Verdachte zal voorts worden veroordeeld in de kosten die de benadeelde partij heeft gemaakt en ten behoeve van de tenuitvoerlegging van deze uitspraak nog zal maken.
Veroordeelt verdachte tot betaling van het toegewezen bedrag aan [benadeelde 6] voornoemd, behalve voor zover deze vordering al door of namens een ander is betaald.
Om te bevorderen dat de schade door verdachte wordt vergoed, zal het hof de maatregel van artikel 36f van het Wetboek van Strafrecht opleggen op de hierna te noemen wijze, waarbij de maximale duur van de eventuele gijzeling wordt gesteld op 35 dagen.
Vordering van de benadeelde partij [benadeelde 2]
De benadeelde partij heeft zich in eerste aanleg in het strafproces gevoegd met een vordering tot schadevergoeding. Deze bedraagt € 5.283,62. De vordering is bij het vonnis waarvan beroep toegewezen.
Uit het onderzoek ter terechtzitting is voldoende gebleken dat de benadeelde partij als gevolg van het onder 1 bewezenverklaarde handelen van verdachte rechtstreeks schade heeft geleden. Met de rechtbank stelt het hof vast dat de materiële schade, bestaande uit kosten van vliegtickets teneinde de begrafenis en de herdenking in Marokko bij te wonen, kilometerkosten, diverse kosten in verband met de begrafenis en herdenking in Marokko en Nederland en de kosten van psychologische behandeling, voldoende is onderbouwd en door de verdediging (onvoldoende) is betwist. Dit bedrag komt de rechtbank ook anderszins niet onrechtmatig of ongegrond voor en kan worden toegewezen, te vermeerderen met de gevorderde wettelijke rente vanaf 17 april 2016 tot aan de dag der algehele voldoening. Verdachte is tot vergoeding van die schade gehouden zodat de vordering zal worden toegewezen.
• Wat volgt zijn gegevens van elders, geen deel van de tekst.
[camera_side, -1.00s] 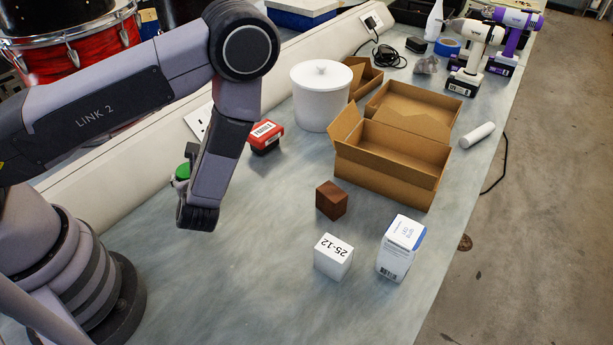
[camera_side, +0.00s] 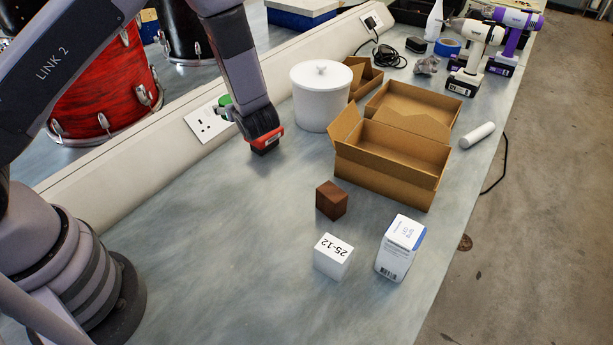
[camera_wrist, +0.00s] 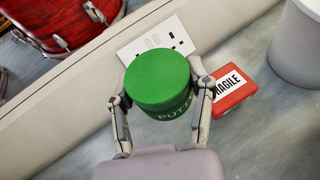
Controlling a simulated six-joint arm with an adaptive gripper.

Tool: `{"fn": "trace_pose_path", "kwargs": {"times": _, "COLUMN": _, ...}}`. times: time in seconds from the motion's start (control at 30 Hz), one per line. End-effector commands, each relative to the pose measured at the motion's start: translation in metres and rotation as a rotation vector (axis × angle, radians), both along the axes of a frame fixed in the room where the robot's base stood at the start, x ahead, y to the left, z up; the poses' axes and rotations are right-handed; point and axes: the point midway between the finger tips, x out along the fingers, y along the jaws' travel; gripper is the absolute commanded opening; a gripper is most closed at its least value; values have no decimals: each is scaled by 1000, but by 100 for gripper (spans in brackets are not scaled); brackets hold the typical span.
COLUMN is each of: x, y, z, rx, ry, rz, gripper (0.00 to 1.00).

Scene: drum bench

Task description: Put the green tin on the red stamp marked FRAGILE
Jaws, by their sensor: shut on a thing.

Verdachte zal voorts worden veroordeeld in de kosten die de benadeelde partij heeft gemaakt en ten behoeve van de tenuitvoerlegging van deze uitspraak nog zal maken.
Veroordeelt verdachte tot betaling van het toegewezen bedrag aan [benadeelde 2] voornoemd, behalve voor zover deze vordering al door of namens een ander is betaald.
Om te bevorderen dat de schade door verdachte wordt vergoed, zal het hof de maatregel van artikel 36f van het Wetboek van Strafrecht opleggen op de hierna te noemen wijze, waarbij de maximale duur van de eventuele gijzeling wordt gesteld op 29 dagen.
Toepasselijke wettelijke voorschriften
Deze voorschriften zijn toegepast, zoals zij golden ten tijde van het bewezenverklaarde.
BESLISSING
Het hof:
Vernietigt het vonnis waarvan beroep en doet opnieuw recht:
Verklaart zoals hiervoor overwogen bewezen dat de verdachte het onder 1 en 2 tenlastegelegde heeft begaan.
Verklaart niet bewezen hetgeen de verdachte meer of anders is tenlastegelegd dan hierboven is bewezenverklaard en spreekt de verdachte daarvan vrij.
Verklaart het onder 1 en 2 bewezenverklaarde strafbaar, kwalificeert dit als hiervoor vermeld en verklaart de verdachte strafbaar.
Veroordeelt de verdachte tot een gevangenisstraf voor de duur van 22 (tweeëntwintig) jaren.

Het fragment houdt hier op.